Brian Claypool, one of Dalia Dippolito‘s attorneys, told ABC News in a tearful interview that he was at the mass shooting on Sunday in Las Vegas. He was at a VIP area at a country music concert when shots were fired, he said.
“I can’t even believe how many people were killed,” Claypool said. He told ABC hosts Robin Roberts and George Stephanopoulos that he ran up an aisle, and lay face down, pulling people down with him because some didn’t realize there was a shooting. Claypool said he eventually escaped into a room with other concertgoers after the first round of shooting.
“The hardest moment for me is I saw six young women, they were maybe 20, 22. They were all crying on the ground. I was trying to be calm,” Claypool said breaking down into tears. “At the moment I thought of the Orlando shooting because we were in this room. We didn’t know where the shooter was. We thought he was just going to jump the fence and come in this room and shoot us all. So I didn’t know whether that was the right decision. I’m thinking, ‘Am I gonna die in this room?’”

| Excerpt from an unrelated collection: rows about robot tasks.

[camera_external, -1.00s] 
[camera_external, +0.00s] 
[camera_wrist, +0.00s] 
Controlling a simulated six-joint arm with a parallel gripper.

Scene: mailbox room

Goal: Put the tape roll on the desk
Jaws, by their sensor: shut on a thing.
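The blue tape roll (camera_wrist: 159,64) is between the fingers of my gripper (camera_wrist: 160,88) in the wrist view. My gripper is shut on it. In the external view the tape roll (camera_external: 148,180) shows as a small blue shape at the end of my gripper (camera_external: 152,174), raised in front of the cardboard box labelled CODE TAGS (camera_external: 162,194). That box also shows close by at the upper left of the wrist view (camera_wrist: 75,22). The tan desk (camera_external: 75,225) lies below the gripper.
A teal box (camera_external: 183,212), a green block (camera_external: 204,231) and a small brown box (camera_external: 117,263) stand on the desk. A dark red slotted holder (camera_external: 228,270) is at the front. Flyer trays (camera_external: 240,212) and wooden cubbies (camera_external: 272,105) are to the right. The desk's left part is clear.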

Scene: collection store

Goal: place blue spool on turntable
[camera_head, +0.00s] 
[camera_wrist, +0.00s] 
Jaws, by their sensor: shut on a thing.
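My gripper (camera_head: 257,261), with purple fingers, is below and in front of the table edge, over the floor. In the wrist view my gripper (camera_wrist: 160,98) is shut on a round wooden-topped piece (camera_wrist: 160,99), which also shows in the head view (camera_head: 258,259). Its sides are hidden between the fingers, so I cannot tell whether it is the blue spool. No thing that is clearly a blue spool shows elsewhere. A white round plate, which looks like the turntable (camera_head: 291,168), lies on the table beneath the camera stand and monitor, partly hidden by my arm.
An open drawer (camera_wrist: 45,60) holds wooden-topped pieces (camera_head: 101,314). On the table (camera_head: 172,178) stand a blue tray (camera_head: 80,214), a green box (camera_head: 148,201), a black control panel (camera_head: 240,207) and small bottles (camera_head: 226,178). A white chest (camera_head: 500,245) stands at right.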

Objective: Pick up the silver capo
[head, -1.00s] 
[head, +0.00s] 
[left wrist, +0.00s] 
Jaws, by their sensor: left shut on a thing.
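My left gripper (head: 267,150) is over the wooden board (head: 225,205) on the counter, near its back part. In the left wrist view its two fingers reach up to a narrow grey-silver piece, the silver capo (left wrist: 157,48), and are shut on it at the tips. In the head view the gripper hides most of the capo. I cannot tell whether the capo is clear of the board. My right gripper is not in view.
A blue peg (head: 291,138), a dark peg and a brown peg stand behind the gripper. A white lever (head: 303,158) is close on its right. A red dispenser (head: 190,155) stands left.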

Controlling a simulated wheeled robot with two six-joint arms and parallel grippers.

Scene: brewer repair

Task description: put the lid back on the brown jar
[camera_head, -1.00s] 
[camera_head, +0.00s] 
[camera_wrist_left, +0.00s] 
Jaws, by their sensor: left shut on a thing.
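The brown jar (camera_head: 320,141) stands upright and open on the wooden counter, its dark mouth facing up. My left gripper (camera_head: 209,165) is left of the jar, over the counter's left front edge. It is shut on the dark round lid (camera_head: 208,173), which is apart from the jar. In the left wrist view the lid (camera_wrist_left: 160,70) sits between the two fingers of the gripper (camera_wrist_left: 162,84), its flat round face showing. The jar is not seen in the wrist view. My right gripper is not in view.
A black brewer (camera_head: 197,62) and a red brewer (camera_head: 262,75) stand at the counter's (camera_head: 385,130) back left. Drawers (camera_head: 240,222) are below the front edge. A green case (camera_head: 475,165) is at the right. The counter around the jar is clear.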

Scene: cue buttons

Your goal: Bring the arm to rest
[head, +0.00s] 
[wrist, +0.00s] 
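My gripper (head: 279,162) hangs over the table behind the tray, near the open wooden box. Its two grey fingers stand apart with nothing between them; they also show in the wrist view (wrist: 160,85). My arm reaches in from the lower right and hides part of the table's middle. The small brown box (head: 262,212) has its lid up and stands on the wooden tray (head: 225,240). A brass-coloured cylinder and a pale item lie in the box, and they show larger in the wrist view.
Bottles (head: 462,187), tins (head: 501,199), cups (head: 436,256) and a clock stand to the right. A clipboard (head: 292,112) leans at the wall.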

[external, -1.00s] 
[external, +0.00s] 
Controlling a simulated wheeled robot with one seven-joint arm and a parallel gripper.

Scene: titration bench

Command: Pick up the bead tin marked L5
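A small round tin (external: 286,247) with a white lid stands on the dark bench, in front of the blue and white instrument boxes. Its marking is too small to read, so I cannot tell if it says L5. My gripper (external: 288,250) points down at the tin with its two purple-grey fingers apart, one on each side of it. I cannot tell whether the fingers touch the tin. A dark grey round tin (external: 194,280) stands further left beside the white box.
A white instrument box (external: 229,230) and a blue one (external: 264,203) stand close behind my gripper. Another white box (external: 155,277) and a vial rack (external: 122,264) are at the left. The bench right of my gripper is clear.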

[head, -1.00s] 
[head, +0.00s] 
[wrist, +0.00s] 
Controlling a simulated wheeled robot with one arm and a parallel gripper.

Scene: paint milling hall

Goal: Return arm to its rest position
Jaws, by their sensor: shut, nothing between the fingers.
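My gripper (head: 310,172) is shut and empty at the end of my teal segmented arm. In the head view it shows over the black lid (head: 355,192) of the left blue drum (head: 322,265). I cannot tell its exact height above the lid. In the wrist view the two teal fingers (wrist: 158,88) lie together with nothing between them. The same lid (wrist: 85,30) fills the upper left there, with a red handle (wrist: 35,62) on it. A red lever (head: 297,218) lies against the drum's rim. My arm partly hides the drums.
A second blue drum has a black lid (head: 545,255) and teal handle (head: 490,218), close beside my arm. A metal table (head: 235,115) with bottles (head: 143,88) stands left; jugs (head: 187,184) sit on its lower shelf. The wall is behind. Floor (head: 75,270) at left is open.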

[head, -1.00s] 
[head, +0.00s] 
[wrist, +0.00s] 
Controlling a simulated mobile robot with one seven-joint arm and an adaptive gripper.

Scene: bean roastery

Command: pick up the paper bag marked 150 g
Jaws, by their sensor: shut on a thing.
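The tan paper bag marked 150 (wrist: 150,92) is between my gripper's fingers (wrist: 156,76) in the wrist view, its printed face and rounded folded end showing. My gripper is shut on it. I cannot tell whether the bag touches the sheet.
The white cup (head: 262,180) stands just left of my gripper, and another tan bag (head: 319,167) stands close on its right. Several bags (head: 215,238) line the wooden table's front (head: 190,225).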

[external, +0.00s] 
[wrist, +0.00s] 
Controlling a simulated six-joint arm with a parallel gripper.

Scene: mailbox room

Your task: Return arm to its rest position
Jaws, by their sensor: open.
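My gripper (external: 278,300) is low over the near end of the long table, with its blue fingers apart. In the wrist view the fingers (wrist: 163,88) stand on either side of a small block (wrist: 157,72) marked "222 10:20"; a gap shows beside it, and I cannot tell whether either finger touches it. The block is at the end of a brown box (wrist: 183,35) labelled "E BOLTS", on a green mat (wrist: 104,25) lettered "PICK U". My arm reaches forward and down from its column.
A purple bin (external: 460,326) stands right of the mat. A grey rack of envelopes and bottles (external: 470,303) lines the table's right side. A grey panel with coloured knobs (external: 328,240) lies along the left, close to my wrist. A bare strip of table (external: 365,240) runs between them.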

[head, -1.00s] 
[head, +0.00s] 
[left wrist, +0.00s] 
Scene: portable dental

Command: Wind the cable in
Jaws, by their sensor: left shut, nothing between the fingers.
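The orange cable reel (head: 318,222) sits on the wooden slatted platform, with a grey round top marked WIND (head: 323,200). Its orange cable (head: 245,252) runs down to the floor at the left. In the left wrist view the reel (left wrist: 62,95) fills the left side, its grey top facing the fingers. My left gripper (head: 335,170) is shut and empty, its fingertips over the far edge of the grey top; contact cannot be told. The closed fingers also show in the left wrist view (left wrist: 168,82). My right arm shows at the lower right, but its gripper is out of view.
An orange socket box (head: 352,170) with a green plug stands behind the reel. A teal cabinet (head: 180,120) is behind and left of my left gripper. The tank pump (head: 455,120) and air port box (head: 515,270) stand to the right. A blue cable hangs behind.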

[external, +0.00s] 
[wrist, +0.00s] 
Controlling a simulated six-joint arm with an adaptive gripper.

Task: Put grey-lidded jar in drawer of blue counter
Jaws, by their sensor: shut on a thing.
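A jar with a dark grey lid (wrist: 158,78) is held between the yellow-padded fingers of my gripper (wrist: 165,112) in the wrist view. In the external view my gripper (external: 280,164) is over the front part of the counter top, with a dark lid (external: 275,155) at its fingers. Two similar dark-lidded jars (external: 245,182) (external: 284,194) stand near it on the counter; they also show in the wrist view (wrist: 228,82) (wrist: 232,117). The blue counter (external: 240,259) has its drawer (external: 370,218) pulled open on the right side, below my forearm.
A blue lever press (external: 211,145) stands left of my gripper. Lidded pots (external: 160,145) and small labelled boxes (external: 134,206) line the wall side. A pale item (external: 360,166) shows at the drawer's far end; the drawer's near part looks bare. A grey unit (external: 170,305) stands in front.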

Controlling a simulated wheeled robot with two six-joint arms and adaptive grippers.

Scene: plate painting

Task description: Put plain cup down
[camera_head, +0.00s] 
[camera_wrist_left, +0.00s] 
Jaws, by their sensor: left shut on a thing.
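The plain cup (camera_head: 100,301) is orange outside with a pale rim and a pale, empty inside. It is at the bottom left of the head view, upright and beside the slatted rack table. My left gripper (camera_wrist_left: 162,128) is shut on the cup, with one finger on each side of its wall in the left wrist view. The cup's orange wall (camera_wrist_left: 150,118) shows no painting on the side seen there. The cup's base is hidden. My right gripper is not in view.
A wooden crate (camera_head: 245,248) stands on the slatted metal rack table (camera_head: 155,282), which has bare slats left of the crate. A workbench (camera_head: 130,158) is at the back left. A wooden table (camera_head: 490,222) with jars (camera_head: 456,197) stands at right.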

He said he was able to rally everyone out of the room after police arrived at the scene and told them to escape. The group made it to the back of the venue, but that’s where Claypool saw two people shot, he said.
Las Vegas authorities say 64-year-old Stephen Paddock was the gunman. Armed with multiple weapons, he allegedly opened fire from high up the Mandalay Bay hotel. Paddock was found dead in his hotel room. Authorities say he committed suicide.
As of Monday evening, officials have the death toll at 59. At least 527 people were reportedly injured. It is the most devastating mass shooting in U.S. history. Authorities have yet to suggest a motive. An FBI agent said this morning in a press conference that they discovered no links between Paddock and international terrorism. Before this, the largest mass shooting happened at Pulse nightclub in Orlando, Florida.
Correction – Oct. 3, 4:18 p.m.: Reference to the shooter using a fully automatic firearm was removed. The investigation is ongoing, and it’s not entirely clearly what the shooter used. A law enforcement source told the LA Times in a Tuesday, Oct. 3 report that some of the weapons may have been converted to fully automatic fire, but that was still being reviewed.